- Given information:
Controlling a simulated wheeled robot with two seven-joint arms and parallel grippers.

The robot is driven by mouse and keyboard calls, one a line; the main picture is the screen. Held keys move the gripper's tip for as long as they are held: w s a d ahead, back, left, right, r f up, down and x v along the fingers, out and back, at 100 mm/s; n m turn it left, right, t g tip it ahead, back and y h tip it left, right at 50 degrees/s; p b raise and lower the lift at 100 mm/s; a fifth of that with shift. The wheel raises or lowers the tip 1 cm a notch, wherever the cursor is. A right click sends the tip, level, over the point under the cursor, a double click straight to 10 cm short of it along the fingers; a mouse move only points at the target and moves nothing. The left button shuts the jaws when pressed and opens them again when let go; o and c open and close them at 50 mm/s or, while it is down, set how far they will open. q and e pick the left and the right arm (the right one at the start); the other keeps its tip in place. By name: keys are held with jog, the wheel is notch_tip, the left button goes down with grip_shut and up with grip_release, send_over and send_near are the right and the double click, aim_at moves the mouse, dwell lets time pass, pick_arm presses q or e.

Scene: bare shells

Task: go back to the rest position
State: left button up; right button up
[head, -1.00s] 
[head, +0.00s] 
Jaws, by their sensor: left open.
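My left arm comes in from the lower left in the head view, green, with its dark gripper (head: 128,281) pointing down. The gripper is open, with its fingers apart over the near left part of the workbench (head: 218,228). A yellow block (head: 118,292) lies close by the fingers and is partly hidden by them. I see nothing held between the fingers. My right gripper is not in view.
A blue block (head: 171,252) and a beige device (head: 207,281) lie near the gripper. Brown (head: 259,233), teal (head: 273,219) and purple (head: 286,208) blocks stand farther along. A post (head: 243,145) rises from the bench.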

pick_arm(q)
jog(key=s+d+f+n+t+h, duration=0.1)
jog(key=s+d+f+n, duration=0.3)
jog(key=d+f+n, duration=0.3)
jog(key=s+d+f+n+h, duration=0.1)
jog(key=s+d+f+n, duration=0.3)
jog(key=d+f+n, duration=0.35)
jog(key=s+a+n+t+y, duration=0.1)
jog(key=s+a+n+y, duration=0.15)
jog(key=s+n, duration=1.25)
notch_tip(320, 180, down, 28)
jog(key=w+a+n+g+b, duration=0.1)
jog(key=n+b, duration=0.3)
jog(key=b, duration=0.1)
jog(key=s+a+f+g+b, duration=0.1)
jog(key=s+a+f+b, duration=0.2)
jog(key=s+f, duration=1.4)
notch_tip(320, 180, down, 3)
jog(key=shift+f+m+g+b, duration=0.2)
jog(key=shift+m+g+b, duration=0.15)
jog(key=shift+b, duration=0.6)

- To be done: Copy every line exactly. Leave nothing out.

- Solution to this exercise:
Controlling a simulated wheeled robot with two seven-joint arms and parallel grippers.

The robot is driven by mouse and keyboard calls, one a line; the main picture is the screen. Held keys move the gripper's tip for as long as they are held: w s a d ahead, back, left, right, r f up, down and x v along the fingers, out and back, at 100 mm/s; n m turn it left, right, t g tip it ahead, back and y h tip it left, right at 50 degrees/s; p b raise and lower the lift at 100 mm/s; a fifth of that with shift. The wheel raises or lowers the tip 1 cm a notch, wherever the cursor is. A right click sends the tip, level, over the point under the cursor, a double click straight to 10 cm short of it along the fingers; a mouse move only points at the target and moves nothing. The left button shuts the jaws when pressed and opens them again when let go; o and c open and close them at 50 mm/s or, while it is down, set how far they will open. q and e pick the left and the right arm (the right one at the start); the other keeps its tip in place. By name: keys are held with jog, the wheel is notch_tip, the left button goes down with grip_shut and up with grip_release, send_over and send_near are the right and the double click, aim_at moves the mouse, dwell lets time pass, pick_arm presses q or e.

Scene: bare shells

Task: go back to the rest position
State: left button up; right button up
[head, -1.00s] 
[head, +0.00s] 
Jaws, by their sensor: left open.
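My left arm comes in from the lower left in the head view, green, with its dark gripper (head: 128,281) pointing down. The gripper is open, with its fingers apart over the near left part of the workbench (head: 218,228). A yellow block (head: 118,292) lies close by the fingers and is partly hidden by them. I see nothing held between the fingers. My right gripper is not in view.
A blue block (head: 171,252) and a beige device (head: 207,281) lie near the gripper. Brown (head: 259,233), teal (head: 273,219) and purple (head: 286,208) blocks stand farther along. A post (head: 243,145) rises from the bench.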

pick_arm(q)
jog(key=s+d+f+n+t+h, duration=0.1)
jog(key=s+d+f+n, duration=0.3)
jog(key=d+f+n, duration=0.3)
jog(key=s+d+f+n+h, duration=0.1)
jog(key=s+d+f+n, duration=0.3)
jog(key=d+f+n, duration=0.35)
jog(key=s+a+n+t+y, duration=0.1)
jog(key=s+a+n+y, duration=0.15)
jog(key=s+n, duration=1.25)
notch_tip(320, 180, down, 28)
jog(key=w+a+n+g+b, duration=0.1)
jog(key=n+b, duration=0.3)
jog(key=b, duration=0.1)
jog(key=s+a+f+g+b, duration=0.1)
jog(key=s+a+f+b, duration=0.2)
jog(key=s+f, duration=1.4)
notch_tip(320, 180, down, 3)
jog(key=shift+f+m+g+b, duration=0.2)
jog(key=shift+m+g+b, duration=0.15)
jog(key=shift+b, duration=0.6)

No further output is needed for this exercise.